Monday, May 29, 2006

Silly Sugar Sucking Ants

Its astoundingly rare that one sees such a glorious demonstration of the balance of bordering-on-stupidity-type mediocrity and brilliant execution. That demo is Fanaa.


{Warning: May contain Fanaa spoilers - a.k.a. how much more can you spoil something?}

With pieces of screenplay taken generously from Ken Follett's Eye of the Needle, Fanaa is one of those movies which makes you go "WTF Mate?". But to play Dubya's advocate, a film that can create certain sequences that move you because of their sheer intensity is worthy of credit. Fanaa has several such moments - the moment Aamir sees Kajol for the second time and she yells Rehan (a thoughtful moment repeated a little too often in the movie - we get it, Kunal. The kid and the dad have the same name. Nice touch. Now let it go, already), the moment she realizes who Rehan really is, after the off-key but cute antakshari sequence, the usage of the evergreen Madan Mohan-Lata Mangeshkar classic, "Lag Jaa Gale" (Woh Kaun Thi, 1964). These moments were deftly executed and left a startling and lasting impact. But beyond that, Fanaa borders on lunacy.

Lets start with the good stuff. One word. Kajol.



As an absolutely die-hard Kajol fan, this is my absolutely unbiased opinion. If all of divinity could be combined into one paramount force, that stares you in the face and makes itself evident, satisfies your life-long yearnings and makes you feel so real yet so weak at the same time, it would lie in Kajol's eyes. She looks absolutely divine in Fanaa.
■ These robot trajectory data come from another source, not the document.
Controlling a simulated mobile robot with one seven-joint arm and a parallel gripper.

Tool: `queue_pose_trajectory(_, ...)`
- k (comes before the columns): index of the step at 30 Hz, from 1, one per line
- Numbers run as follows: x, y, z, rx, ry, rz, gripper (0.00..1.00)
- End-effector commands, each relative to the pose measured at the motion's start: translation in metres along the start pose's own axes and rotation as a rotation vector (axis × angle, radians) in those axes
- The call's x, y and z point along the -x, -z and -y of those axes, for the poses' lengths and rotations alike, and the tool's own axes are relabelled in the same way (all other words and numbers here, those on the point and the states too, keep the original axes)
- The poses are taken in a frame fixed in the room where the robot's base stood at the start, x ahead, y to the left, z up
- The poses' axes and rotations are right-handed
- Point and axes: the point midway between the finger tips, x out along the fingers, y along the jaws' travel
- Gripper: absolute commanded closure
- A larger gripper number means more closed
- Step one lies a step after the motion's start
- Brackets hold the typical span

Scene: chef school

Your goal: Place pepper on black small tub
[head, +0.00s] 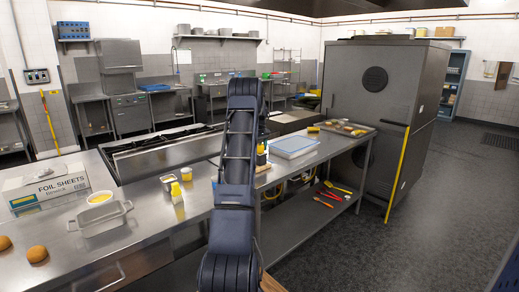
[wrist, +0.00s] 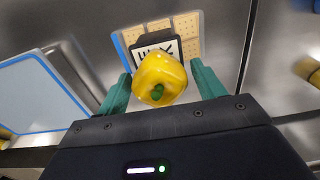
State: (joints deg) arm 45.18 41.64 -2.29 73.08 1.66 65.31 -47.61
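The yellow pepper (wrist: 160,78) with a green stem sits between the two teal fingers of my gripper (wrist: 160,85) in the wrist view. The fingers lie close along both its sides, and it fills the space between them. Just beyond it is the black small tub (wrist: 171,42), square, with a white patch bearing dark marks, partly hidden by the pepper. I cannot tell whether pepper and tub touch. In the head view, my arm hides most of this spot; a little of the yellow pepper (head: 261,148) shows at the arm's right edge.
A pale blue-rimmed tray (wrist: 30,95) lies to the left in the wrist view.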

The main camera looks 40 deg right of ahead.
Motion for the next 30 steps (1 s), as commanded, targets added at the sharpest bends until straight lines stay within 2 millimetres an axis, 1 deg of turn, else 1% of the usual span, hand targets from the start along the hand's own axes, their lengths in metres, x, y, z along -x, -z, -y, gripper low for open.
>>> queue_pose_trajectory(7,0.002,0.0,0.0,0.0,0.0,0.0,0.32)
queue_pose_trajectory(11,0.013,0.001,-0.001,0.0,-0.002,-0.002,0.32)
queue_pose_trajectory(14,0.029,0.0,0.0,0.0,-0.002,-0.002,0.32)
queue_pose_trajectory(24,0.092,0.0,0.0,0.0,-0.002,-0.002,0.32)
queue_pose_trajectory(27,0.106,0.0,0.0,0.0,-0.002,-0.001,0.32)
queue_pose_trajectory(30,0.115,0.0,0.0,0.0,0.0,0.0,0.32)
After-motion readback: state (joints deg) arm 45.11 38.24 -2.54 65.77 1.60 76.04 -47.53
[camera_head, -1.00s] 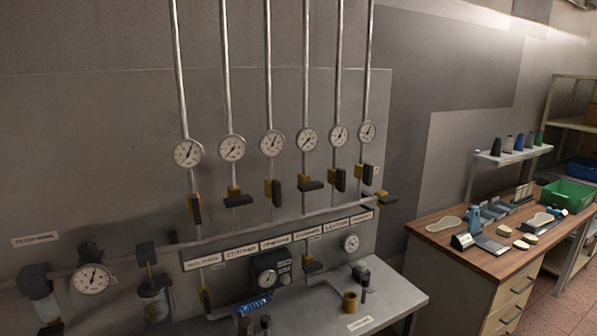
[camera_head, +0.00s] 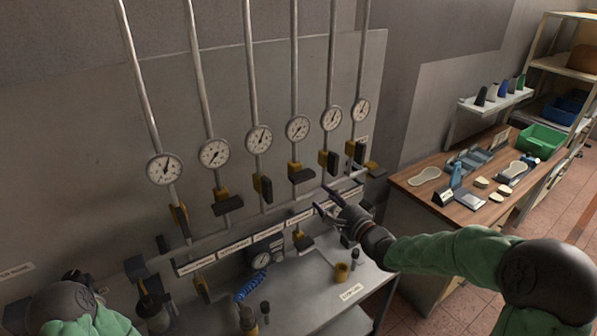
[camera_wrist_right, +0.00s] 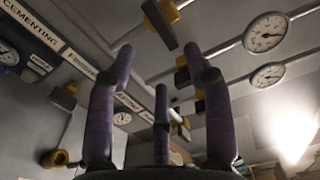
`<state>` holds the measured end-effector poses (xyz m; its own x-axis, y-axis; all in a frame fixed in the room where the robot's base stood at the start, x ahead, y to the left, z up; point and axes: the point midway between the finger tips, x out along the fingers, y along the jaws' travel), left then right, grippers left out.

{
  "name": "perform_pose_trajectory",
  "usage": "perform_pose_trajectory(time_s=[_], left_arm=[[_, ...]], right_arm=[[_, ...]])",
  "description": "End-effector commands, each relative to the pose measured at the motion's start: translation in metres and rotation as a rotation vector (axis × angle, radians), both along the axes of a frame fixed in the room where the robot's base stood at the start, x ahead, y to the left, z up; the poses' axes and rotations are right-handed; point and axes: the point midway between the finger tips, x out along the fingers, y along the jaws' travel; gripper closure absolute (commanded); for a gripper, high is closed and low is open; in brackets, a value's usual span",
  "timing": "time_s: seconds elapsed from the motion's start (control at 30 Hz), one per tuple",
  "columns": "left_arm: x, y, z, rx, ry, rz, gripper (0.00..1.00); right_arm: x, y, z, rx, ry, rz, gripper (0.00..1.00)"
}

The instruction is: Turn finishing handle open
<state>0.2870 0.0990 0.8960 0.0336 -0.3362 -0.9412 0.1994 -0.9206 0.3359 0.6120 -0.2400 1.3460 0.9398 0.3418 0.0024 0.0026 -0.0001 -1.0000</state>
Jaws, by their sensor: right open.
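A row of pipe valves with black handles and yellow bodies hangs below the gauges in the head view. The second handle (camera_head: 228,205) and the fourth handle (camera_head: 302,175) lie crosswise; the third handle (camera_head: 262,188) and fifth handle (camera_head: 328,162) run along their pipes. In the wrist view, the label strip (camera_wrist_right: 32,27) reads CEMENTING, followed by a label starting with F. Which valve is the finishing one, I cannot tell. My right gripper (camera_head: 328,208) is open and empty, in front of the labels, below the fourth and fifth handles. Its purple fingers (camera_wrist_right: 160,100) are spread apart.
A grey bench (camera_head: 345,305) below the panel carries a brass-coloured cup (camera_head: 342,272), small dark fittings and a blue coiled hose (camera_head: 250,287). A wooden workbench (camera_head: 455,205) with tools stands at right.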

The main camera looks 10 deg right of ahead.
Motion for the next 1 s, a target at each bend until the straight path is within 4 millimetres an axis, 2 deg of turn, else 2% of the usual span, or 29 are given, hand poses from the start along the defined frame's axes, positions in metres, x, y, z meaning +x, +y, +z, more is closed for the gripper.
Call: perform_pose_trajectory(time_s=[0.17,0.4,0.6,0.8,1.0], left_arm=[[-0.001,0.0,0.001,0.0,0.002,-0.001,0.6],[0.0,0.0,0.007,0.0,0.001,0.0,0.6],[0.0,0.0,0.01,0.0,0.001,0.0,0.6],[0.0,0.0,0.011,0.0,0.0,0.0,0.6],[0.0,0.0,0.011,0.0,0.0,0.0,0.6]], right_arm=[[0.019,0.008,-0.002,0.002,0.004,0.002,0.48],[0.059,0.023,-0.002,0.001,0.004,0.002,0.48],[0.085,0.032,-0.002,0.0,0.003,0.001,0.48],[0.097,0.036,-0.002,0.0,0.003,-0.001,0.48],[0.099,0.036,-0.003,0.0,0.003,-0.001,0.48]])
Kajol's childlike playfulness contrasts the mature look that she's been given in Fanaa. And I think that her performance and on-screen appeal carried the movie.

The rockstar in Fanaa is the background score by Salim-Suleiman. The "Ya Maula" interludes are absolutely electric, and are placed generously, but aptly throughout the movie.

I can't begin to tell you how bad the rest of Fanaa is. Its bad because you expect so much from the God-given casting coup of Aamir and Kajol.

First of all, being Kashmiri-Muslim parents, Rishi and Kirron make you believe that any over-50 love-marriage, still-in-love parents will get gloriously excited if their blind daughter decides to marry an eve-teasing, overtly ill-mannered random poetic Delhi tourguide, purely because she is in love with him over 4-days of sightseeing and one-night of wet sex. Sadly, kids, this is not true, and please do not be fooled.

Secondly, Zooni seems to have the hide of a rhinoceros as she deals with the toughest and most moving of moments in her life with a couple of tears, quickly followed by acceptance. Got my eyesight back, and am seeing the world for the first time. Yay! Done, what's next. 5 minutes later. Oh, boyfriend-soon-to-be-husband died. Well, got my eyesight, lost a husband. win some-lose some. 7 years repentance time, girl. Oh he's back. Cool! Wait, Dad's dead and is floating under an icy river. Oops, not good, yaar! At least now he'll stop drinking. Oh oh. Looks like my ricocheting husband killed him. Damn! Men! Wait, my husband's a terrorist and is about to blow up the country. Doh! No wonder he was so wild in bed! You know how these militants are? Ok wait, he killed my dad and his best friend too? Yikes, that's like a total bummer! So now Im holding a gun to him and planning to shoot him?

Now, I don't know about you. But that shit is whack.

Aamir's character sketch deserves praise. Very grey. Torn between his mission and his love.

The moments that have been resolved to sheer perfection, are held against the moments that are resolved so quickly, that the audience is unable to fathom or digest them. Makes you think that forcefully fitting together pieces of a jigsaw just to complement the intelligence of our audience, does not make a movie.

All I have to say is,

Is film ko dekhne ke baad, mujhe kisi pub mein panaah mil jaaye,
Jee chahta hai ke is film ki har print ki har reel kahin fanaa ho jaaye.

4 comments:

Anonymous said...

Hahaha. Really funny! What are Silly Sugar Smacking Ants?

E-Volver said...

Subtitles which you'll see on screen during the song, "Chanda Chamke".

Paresh said...

Amen mofo.. Amen. That end was such a ripoff... such a sad sad ripoff.

Zeenat Rasheed said...

AGREED.

One thing I must say though: while I think Kajol is heavenly (despite the unibrow, which she carries off pretty well), she really shouldn't be wearing such tight fitting clothes. She's put on some pounds after bearing her kids, which is normal and natural, but if you don't got it, don't flaunt it. I appreciate how she doesn't care that she's chunky (i.e. Neendh churayi meri, kisne o sanam - Ishq), but it's a bit of an eyesore really.

Also, Aamir looked el crappola with the long hair. Ugh. Much prefer him as sexy terrorist in airport.

Dialogues were soo hammed.. story was so kitsch... how did such fine actors sign a movie this this?